We believe that the claims put forth by the 2022 Plaintiff are without merit and we intend to vigorously defend ourselves and the officers named in the complaint.

 

June 22, 2023 Litigation

 

On June 22, 2023, PCS Properties 2, LLC (the “Plaintiff”) filed a first amended complaint in the Superior Court, State of California, County of Orange, Central Justice Center (Case No. 30-2023-01326779-CU-UD-CJC) against the Company. In the complaint, the Plaintiff is suing the Company for Breach of the Company’s lease agreement, dated December 10, 2021 (the “Lease”), for the real property located at 8687 Research Drive, Suites 100, 150, 250, Irvine, CA 92618 (collectively, the “Premises”). The Plaintiff alleges that the Company owes the Plaintiff rent in the estimated sum of $124,800 for the Premises, representing due rent through May 31, 2023 and is suing the following damages: (i) the unpaid rent, (ii) the rent for the balance of the term of the Lease (June 1, 2023 to May 31, 2027) in the minimum sum of $2,374,278, less any sums that the Company proves could be reasonably avoided and (iii) all other amounts necessary to compensate Plaintiff for all the detriment proximately caused by the Company’s failure to perform its obligations under the Lease or which in the ordinary course of things would be likely to result therefrom, including but not limited to the cost of recovering possession of the Premises, expenses of reletting, including necessary renovation and alteration of the Premises, reasonable attorneys’ fees, and that portion of any leasing commission paid by Plaintiff in connection with the Lease applicable to the unexpired term of the Lease, in an amount to be proved at trial or earlier hearing in this matter (iv) prejudgment interest at the maximum legal rate (v) reasonable attorney’s fees and court fees.
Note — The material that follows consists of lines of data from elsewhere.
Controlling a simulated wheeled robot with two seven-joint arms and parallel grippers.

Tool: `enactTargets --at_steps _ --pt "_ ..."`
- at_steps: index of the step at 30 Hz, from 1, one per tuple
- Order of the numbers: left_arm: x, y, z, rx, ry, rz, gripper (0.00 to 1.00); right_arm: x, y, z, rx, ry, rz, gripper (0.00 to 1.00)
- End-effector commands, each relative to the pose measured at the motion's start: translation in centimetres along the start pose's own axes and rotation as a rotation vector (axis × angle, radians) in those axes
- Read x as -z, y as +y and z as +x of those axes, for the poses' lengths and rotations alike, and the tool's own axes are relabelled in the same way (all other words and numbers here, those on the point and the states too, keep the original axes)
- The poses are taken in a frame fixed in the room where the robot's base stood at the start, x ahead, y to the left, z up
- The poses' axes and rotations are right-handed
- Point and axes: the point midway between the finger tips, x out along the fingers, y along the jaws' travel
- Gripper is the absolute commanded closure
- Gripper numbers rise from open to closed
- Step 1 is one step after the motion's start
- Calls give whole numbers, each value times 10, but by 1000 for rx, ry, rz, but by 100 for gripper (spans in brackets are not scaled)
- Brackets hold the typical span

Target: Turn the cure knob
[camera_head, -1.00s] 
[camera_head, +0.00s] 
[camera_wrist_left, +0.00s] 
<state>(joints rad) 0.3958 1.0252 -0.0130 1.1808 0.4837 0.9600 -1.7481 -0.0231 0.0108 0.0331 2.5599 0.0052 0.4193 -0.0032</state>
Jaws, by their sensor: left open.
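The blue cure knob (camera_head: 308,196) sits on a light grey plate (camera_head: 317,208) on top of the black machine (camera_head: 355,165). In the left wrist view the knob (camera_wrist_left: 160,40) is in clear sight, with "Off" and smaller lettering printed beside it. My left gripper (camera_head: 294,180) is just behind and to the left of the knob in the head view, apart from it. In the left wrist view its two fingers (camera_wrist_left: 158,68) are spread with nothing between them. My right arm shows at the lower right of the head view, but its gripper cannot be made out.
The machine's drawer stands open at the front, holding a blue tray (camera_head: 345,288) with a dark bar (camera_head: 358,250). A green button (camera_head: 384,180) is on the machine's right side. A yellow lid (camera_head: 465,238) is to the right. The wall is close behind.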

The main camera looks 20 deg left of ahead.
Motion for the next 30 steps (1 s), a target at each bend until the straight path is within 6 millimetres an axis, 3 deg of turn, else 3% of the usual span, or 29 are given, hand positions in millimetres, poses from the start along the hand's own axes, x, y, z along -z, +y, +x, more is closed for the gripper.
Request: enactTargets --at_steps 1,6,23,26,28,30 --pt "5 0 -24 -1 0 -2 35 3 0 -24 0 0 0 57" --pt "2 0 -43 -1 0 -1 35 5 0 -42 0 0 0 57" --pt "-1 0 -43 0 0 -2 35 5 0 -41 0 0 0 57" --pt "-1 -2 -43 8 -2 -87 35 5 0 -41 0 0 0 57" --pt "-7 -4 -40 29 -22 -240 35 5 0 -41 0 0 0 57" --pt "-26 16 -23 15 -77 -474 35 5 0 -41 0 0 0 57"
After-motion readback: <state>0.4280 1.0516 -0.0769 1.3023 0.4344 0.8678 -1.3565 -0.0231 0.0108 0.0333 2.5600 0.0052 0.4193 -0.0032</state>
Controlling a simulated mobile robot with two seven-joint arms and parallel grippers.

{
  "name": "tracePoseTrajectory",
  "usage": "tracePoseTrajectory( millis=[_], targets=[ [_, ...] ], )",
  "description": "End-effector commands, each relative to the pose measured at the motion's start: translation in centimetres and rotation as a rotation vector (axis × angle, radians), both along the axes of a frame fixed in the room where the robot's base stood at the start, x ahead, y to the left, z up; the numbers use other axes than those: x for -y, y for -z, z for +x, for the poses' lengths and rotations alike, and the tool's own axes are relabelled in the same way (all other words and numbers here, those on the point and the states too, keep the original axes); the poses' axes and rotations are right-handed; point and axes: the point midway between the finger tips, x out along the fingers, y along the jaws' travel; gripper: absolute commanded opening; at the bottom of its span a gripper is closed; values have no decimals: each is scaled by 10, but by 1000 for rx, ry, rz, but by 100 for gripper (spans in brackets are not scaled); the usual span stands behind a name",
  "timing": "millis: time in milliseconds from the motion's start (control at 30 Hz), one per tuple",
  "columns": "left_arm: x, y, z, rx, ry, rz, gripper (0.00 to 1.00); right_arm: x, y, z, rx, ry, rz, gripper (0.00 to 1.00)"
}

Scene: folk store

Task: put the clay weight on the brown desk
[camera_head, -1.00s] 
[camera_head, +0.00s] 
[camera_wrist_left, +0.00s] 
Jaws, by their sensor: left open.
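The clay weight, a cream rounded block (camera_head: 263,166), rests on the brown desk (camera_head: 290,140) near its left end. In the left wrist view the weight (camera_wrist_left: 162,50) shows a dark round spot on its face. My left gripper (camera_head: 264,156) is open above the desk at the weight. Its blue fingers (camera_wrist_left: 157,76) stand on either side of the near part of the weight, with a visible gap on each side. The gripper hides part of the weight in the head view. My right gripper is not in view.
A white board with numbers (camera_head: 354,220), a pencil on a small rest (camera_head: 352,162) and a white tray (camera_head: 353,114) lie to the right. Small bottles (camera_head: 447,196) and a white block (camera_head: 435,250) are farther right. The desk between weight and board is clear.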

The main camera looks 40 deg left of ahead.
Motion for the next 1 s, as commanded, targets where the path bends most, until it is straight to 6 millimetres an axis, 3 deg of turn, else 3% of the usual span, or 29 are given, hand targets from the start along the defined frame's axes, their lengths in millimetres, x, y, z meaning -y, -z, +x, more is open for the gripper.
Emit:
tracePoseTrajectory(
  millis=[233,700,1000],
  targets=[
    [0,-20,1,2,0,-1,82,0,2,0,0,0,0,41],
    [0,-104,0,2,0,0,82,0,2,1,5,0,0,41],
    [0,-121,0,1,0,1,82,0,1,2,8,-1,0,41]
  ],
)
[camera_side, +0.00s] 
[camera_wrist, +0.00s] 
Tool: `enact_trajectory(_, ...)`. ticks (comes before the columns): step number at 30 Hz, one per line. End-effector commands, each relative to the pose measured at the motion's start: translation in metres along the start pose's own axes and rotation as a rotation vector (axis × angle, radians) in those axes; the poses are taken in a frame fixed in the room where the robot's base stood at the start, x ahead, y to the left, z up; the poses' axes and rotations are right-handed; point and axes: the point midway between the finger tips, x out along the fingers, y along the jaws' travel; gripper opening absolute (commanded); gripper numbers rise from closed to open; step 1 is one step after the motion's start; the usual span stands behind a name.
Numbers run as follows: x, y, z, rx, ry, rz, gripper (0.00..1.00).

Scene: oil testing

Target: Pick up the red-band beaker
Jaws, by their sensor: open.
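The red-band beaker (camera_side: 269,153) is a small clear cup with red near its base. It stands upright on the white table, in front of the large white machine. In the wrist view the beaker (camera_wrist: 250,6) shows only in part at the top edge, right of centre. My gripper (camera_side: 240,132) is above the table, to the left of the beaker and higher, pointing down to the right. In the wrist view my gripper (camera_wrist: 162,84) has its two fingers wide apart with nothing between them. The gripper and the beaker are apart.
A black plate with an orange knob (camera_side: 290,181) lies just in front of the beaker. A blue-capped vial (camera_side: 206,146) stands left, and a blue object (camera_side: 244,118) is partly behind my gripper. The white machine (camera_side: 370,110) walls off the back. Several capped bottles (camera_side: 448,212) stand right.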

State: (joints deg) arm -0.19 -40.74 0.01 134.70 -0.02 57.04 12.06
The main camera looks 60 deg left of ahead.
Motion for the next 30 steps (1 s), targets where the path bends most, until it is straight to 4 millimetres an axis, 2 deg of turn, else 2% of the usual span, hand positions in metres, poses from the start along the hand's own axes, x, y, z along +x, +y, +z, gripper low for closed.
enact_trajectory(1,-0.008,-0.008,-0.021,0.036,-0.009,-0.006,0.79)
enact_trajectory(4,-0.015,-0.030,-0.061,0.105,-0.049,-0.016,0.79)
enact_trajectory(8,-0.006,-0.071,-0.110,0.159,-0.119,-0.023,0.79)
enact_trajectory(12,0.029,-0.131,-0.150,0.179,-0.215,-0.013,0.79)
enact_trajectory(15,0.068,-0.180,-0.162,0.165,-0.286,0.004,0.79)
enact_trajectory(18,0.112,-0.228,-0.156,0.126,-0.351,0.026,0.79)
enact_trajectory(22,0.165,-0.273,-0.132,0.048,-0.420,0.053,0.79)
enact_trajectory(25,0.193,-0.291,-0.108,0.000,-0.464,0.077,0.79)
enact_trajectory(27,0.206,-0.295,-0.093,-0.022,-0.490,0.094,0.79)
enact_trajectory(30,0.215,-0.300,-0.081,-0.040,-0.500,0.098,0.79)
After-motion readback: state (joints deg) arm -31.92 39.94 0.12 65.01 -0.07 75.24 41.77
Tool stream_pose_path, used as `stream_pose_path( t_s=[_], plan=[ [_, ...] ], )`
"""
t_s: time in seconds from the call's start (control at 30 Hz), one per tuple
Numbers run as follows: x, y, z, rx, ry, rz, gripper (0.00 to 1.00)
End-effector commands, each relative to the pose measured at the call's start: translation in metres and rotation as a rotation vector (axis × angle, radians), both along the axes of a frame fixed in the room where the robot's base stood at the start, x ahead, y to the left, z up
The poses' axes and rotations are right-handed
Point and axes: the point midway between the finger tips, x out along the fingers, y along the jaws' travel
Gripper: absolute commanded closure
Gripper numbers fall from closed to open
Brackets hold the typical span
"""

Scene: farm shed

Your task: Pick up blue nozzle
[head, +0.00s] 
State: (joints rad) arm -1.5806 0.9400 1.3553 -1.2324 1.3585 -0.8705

The Company is reviewing this matter with its real estate attorney and available legal options and strategies to resolve this matter with the Plaintiff. As of December 31, 2023, the range of loss is estimated to be between $250,000 and $500,000, and the Company has accrued $375,000 for any potential loss. On May 29, 2024, the Company settled its litigation with the plaintiff – see Note 13).

 

June 6, 2024 Litigation

 

On May 1, 2023, the Company entered into a lease agreement for office space with Concord Property Development, LLC (“Concord”) in North Carolina for a five-year term. On June 6, 2024, the Company entered into a Settlement Agreement with Concord Property Development, LLC (“Landlord”) to resolve a dispute arising from nonpayment of rent. Under the terms of the Settlement Agreement, the Company agreed to pay the Landlord a total settlement amount of Six Hundred Sixty-Six Thousand Three Hundred Eighty-Eight Dollars $666,388, in four scheduled payments: (i) paid $100,000 on June 30, 2024; (ii) paid $200,000 on July 31, 2024; (iii) paid $183,194 on August 31, 2024; and (iv) paid $183,194 on September 30, 2024 pursuant to the terms of the Settlement Agreement.  The Settlement Agreement stipulates that upon the Company’s timely payment of the full settlement amount, the Landlord will release and forever discharge the Company from any claims, demands, damages, liabilities, or causes of action related to the lease and the dispute. Additionally, the Settlement Agreement provides that in the event of the Company’s default on its payment obligations, the Landlord is entitled to record a Confession of Judgment against the Company, creditable with any payments made. The Agreement also specifies that it is not to be considered an admission of liability by any party. The Company has settled its litigation with Concord on September 30, 2024.